# Objective:
Your task is to output the listing word for word, with pictures excluded.

===== Data for this exercise

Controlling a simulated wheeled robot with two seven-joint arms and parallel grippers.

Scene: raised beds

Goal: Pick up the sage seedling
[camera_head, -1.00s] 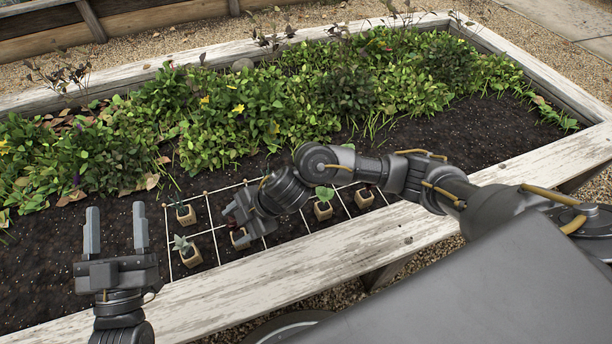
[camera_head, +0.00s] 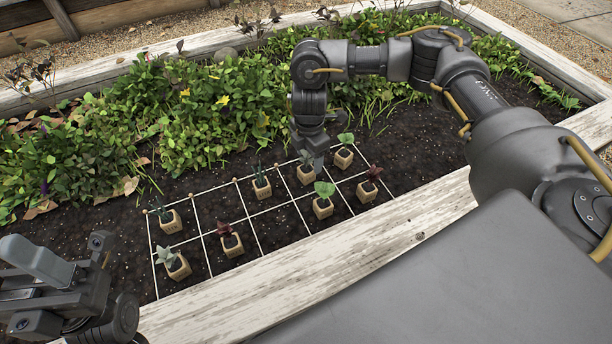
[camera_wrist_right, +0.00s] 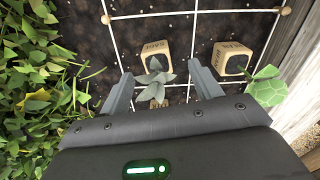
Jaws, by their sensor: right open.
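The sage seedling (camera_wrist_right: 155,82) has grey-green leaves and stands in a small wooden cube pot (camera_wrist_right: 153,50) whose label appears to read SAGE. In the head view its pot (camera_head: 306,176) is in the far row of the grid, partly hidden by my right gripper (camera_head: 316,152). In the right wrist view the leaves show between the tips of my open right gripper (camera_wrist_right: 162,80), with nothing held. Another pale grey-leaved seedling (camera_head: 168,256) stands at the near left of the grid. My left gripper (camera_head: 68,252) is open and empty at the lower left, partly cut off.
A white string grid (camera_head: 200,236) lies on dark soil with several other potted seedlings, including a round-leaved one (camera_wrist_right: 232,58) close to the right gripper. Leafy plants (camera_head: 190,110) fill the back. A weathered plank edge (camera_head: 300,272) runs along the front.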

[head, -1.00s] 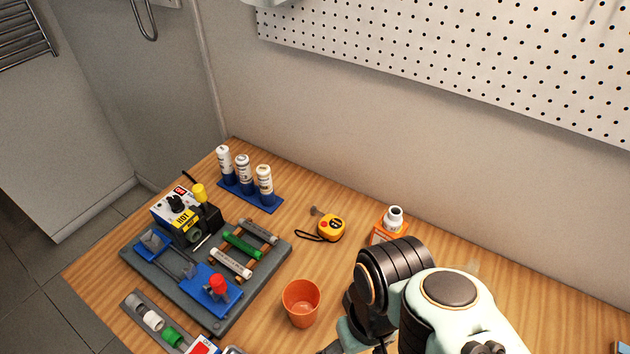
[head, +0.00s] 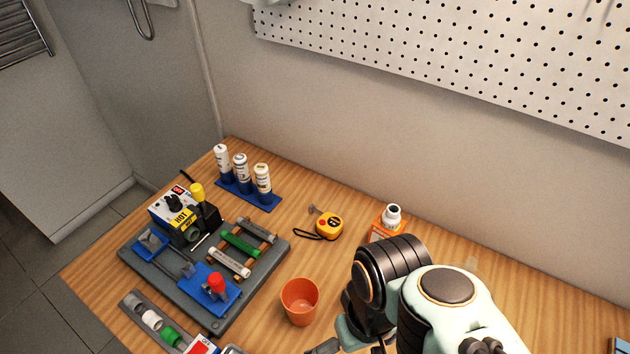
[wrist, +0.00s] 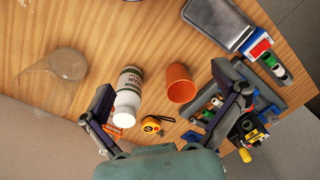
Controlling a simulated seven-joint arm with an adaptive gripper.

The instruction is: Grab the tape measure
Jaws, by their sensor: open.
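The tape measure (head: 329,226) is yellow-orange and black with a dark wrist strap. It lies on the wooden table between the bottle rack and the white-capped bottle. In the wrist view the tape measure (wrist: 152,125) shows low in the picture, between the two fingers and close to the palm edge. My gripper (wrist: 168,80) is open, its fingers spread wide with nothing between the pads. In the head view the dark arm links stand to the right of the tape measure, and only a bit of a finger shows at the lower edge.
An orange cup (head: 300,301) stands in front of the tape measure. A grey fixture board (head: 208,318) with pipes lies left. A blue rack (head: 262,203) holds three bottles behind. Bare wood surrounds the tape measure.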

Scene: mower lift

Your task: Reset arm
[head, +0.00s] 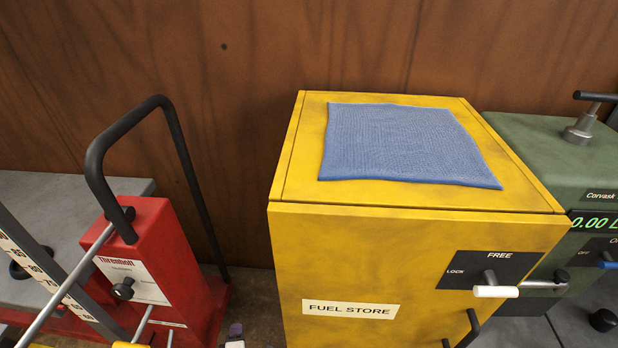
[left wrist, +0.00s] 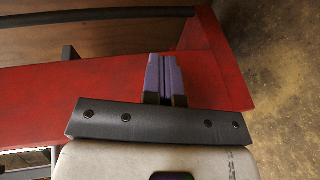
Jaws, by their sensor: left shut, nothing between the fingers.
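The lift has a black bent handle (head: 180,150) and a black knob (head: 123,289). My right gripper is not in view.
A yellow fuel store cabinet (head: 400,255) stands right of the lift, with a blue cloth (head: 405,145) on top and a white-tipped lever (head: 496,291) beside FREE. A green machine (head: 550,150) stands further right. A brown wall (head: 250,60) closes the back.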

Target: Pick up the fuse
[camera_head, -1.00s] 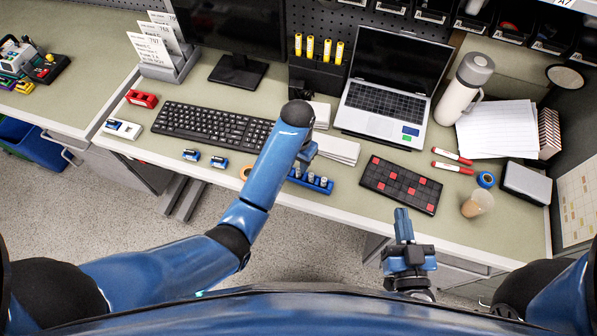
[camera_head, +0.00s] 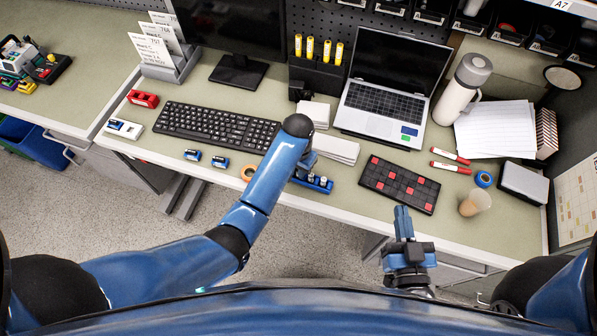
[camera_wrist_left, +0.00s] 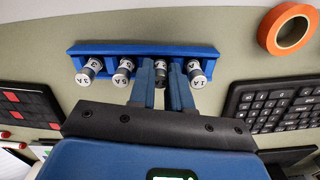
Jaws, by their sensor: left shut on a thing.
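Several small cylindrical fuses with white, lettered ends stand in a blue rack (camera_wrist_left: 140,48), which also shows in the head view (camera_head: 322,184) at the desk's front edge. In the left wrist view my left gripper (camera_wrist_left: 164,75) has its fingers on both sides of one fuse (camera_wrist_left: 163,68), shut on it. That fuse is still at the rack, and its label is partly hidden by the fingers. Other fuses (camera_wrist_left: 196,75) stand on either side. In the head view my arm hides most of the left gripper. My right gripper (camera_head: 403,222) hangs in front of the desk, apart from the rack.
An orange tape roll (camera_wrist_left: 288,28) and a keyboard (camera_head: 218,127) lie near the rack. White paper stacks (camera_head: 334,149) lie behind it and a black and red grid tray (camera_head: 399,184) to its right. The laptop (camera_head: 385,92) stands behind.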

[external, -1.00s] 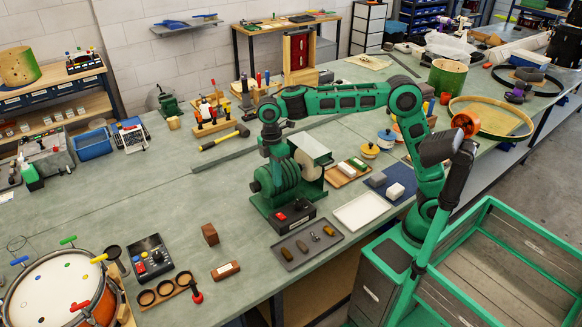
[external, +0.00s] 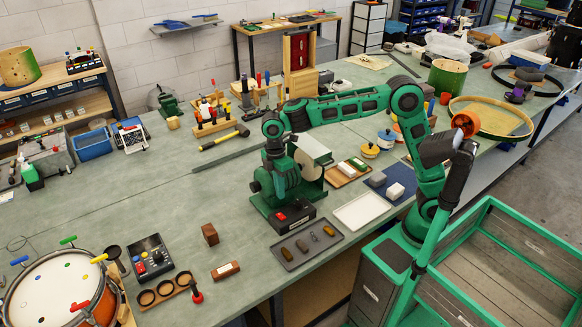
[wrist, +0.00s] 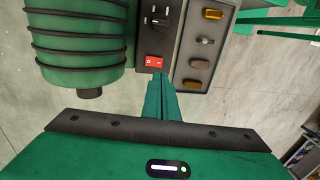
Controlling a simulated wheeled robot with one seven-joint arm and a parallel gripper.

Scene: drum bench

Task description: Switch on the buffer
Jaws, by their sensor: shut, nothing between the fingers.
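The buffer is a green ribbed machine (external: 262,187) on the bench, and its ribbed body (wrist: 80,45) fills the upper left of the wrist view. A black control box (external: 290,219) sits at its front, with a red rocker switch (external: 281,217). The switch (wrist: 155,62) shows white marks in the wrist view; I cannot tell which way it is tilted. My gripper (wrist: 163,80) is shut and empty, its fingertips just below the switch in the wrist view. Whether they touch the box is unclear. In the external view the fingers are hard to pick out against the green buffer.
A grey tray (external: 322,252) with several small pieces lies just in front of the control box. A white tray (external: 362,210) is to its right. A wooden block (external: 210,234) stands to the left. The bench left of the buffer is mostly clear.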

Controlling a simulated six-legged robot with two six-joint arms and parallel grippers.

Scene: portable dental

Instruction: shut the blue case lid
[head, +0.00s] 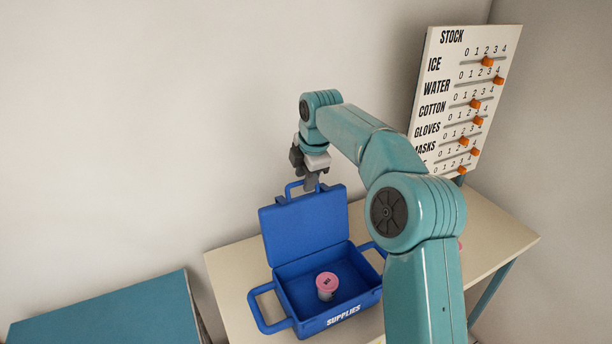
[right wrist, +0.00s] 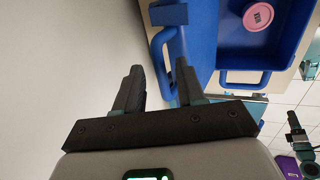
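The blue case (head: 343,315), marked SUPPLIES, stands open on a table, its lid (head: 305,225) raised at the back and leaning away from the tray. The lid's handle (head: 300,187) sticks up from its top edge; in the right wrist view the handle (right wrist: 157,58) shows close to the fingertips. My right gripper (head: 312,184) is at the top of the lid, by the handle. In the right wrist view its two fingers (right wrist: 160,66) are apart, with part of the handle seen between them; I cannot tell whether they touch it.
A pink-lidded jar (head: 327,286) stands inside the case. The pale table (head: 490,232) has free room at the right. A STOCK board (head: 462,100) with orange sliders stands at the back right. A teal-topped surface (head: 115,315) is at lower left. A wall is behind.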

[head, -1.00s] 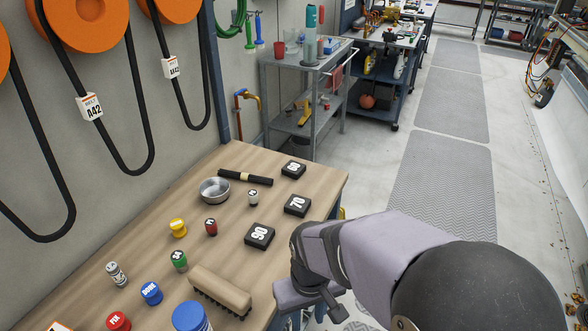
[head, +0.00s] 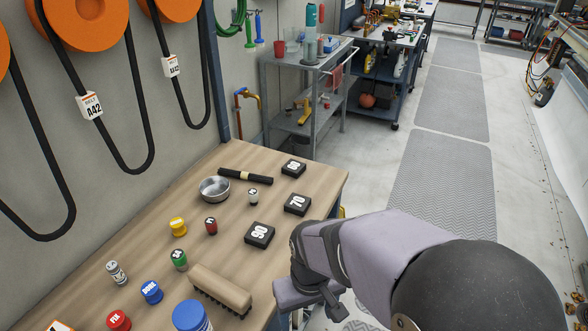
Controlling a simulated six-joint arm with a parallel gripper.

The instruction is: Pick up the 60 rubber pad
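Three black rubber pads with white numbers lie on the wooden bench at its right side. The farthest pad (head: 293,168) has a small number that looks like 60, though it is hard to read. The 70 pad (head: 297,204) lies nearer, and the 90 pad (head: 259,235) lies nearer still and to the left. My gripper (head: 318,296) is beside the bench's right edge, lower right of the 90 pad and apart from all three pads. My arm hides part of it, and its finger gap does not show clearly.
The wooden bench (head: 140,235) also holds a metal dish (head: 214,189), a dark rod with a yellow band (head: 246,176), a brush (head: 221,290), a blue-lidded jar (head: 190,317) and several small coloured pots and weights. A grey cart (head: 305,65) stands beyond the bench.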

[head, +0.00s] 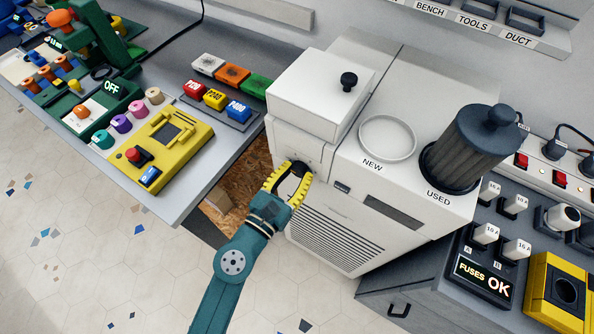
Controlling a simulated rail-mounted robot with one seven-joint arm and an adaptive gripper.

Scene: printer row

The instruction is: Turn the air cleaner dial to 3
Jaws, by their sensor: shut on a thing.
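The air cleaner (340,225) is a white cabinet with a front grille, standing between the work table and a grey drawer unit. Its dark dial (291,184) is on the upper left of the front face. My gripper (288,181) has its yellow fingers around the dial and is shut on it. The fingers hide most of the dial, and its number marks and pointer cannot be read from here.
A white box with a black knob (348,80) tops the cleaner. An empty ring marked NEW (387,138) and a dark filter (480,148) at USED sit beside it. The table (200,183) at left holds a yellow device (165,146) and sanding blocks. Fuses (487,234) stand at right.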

==========

# Solved exercise:
Controlling a simulated wheeled robot with two seven-joint arms and parallel grippers.

Scene: raised beds

Goal: Pick up the sage seedling
[camera_head, -1.00s] 
[camera_head, +0.00s] 
[camera_wrist_right, +0.00s] 
Jaws, by their sensor: right open.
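The sage seedling (camera_wrist_right: 155,82) has grey-green leaves and stands in a small wooden cube pot (camera_wrist_right: 153,50) whose label appears to read SAGE. In the head view its pot (camera_head: 306,176) is in the far row of the grid, partly hidden by my right gripper (camera_head: 316,152). In the right wrist view the leaves show between the tips of my open right gripper (camera_wrist_right: 162,80), with nothing held. Another pale grey-leaved seedling (camera_head: 168,256) stands at the near left of the grid. My left gripper (camera_head: 68,252) is open and empty at the lower left, partly cut off.
A white string grid (camera_head: 200,236) lies on dark soil with several other potted seedlings, including a round-leaved one (camera_wrist_right: 232,58) close to the right gripper. Leafy plants (camera_head: 190,110) fill the back. A weathered plank edge (camera_head: 300,272) runs along the front.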

[head, -1.00s] 
[head, +0.00s] 
[wrist, +0.00s] 
Controlling a simulated seven-joint arm with an adaptive gripper.

The instruction is: Grab the tape measure
Jaws, by their sensor: open.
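The tape measure (head: 329,226) is yellow-orange and black with a dark wrist strap. It lies on the wooden table between the bottle rack and the white-capped bottle. In the wrist view the tape measure (wrist: 152,125) shows low in the picture, between the two fingers and close to the palm edge. My gripper (wrist: 168,80) is open, its fingers spread wide with nothing between the pads. In the head view the dark arm links stand to the right of the tape measure, and only a bit of a finger shows at the lower edge.
An orange cup (head: 300,301) stands in front of the tape measure. A grey fixture board (head: 208,318) with pipes lies left. A blue rack (head: 262,203) holds three bottles behind. Bare wood surrounds the tape measure.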

Scene: mower lift

Your task: Reset arm
[head, +0.00s] 
[left wrist, +0.00s] 
Jaws, by their sensor: left shut, nothing between the fingers.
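The lift has a black bent handle (head: 180,150) and a black knob (head: 123,289). My right gripper is not in view.
A yellow fuel store cabinet (head: 400,255) stands right of the lift, with a blue cloth (head: 405,145) on top and a white-tipped lever (head: 496,291) beside FREE. A green machine (head: 550,150) stands further right. A brown wall (head: 250,60) closes the back.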

Target: Pick up the fuse
[camera_head, -1.00s] 
[camera_head, +0.00s] 
[camera_wrist_left, +0.00s] 
Jaws, by their sensor: left shut on a thing.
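Several small cylindrical fuses with white, lettered ends stand in a blue rack (camera_wrist_left: 140,48), which also shows in the head view (camera_head: 322,184) at the desk's front edge. In the left wrist view my left gripper (camera_wrist_left: 164,75) has its fingers on both sides of one fuse (camera_wrist_left: 163,68), shut on it. That fuse is still at the rack, and its label is partly hidden by the fingers. Other fuses (camera_wrist_left: 196,75) stand on either side. In the head view my arm hides most of the left gripper. My right gripper (camera_head: 403,222) hangs in front of the desk, apart from the rack.
An orange tape roll (camera_wrist_left: 288,28) and a keyboard (camera_head: 218,127) lie near the rack. White paper stacks (camera_head: 334,149) lie behind it and a black and red grid tray (camera_head: 399,184) to its right. The laptop (camera_head: 385,92) stands behind.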

[external, -1.00s] 
[external, +0.00s] 
[wrist, +0.00s] 
Controlling a simulated wheeled robot with one seven-joint arm and a parallel gripper.

Scene: drum bench

Task description: Switch on the buffer
Jaws, by their sensor: shut, nothing between the fingers.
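The buffer is a green ribbed machine (external: 262,187) on the bench, and its ribbed body (wrist: 80,45) fills the upper left of the wrist view. A black control box (external: 290,219) sits at its front, with a red rocker switch (external: 281,217). The switch (wrist: 155,62) shows white marks in the wrist view; I cannot tell which way it is tilted. My gripper (wrist: 163,80) is shut and empty, its fingertips just below the switch in the wrist view. Whether they touch the box is unclear. In the external view the fingers are hard to pick out against the green buffer.
A grey tray (external: 322,252) with several small pieces lies just in front of the control box. A white tray (external: 362,210) is to its right. A wooden block (external: 210,234) stands to the left. The bench left of the buffer is mostly clear.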

Controlling a simulated six-legged robot with two six-joint arms and parallel grippers.

Scene: portable dental

Instruction: shut the blue case lid
[head, +0.00s] 
[right wrist, +0.00s] 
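The blue case (head: 343,315), marked SUPPLIES, stands open on a table, its lid (head: 305,225) raised at the back and leaning away from the tray. The lid's handle (head: 300,187) sticks up from its top edge; in the right wrist view the handle (right wrist: 157,58) shows close to the fingertips. My right gripper (head: 312,184) is at the top of the lid, by the handle. In the right wrist view its two fingers (right wrist: 160,66) are apart, with part of the handle seen between them; I cannot tell whether they touch it.
A pink-lidded jar (head: 327,286) stands inside the case. The pale table (head: 490,232) has free room at the right. A STOCK board (head: 462,100) with orange sliders stands at the back right. A teal-topped surface (head: 115,315) is at lower left. A wall is behind.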

[head, -1.00s] 
[head, +0.00s] 
Controlling a simulated six-joint arm with a parallel gripper.

The instruction is: Pick up the 60 rubber pad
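Three black rubber pads with white numbers lie on the wooden bench at its right side. The farthest pad (head: 293,168) has a small number that looks like 60, though it is hard to read. The 70 pad (head: 297,204) lies nearer, and the 90 pad (head: 259,235) lies nearer still and to the left. My gripper (head: 318,296) is beside the bench's right edge, lower right of the 90 pad and apart from all three pads. My arm hides part of it, and its finger gap does not show clearly.
The wooden bench (head: 140,235) also holds a metal dish (head: 214,189), a dark rod with a yellow band (head: 246,176), a brush (head: 221,290), a blue-lidded jar (head: 190,317) and several small coloured pots and weights. A grey cart (head: 305,65) stands beyond the bench.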

[head, +0.00s] 
Controlling a simulated rail-mounted robot with one seven-joint arm and an adaptive gripper.

Scene: printer row

The instruction is: Turn the air cleaner dial to 3
Jaws, by their sensor: shut on a thing.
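The air cleaner (340,225) is a white cabinet with a front grille, standing between the work table and a grey drawer unit. Its dark dial (291,184) is on the upper left of the front face. My gripper (288,181) has its yellow fingers around the dial and is shut on it. The fingers hide most of the dial, and its number marks and pointer cannot be read from here.
A white box with a black knob (348,80) tops the cleaner. An empty ring marked NEW (387,138) and a dark filter (480,148) at USED sit beside it. The table (200,183) at left holds a yellow device (165,146) and sanding blocks. Fuses (487,234) stand at right.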

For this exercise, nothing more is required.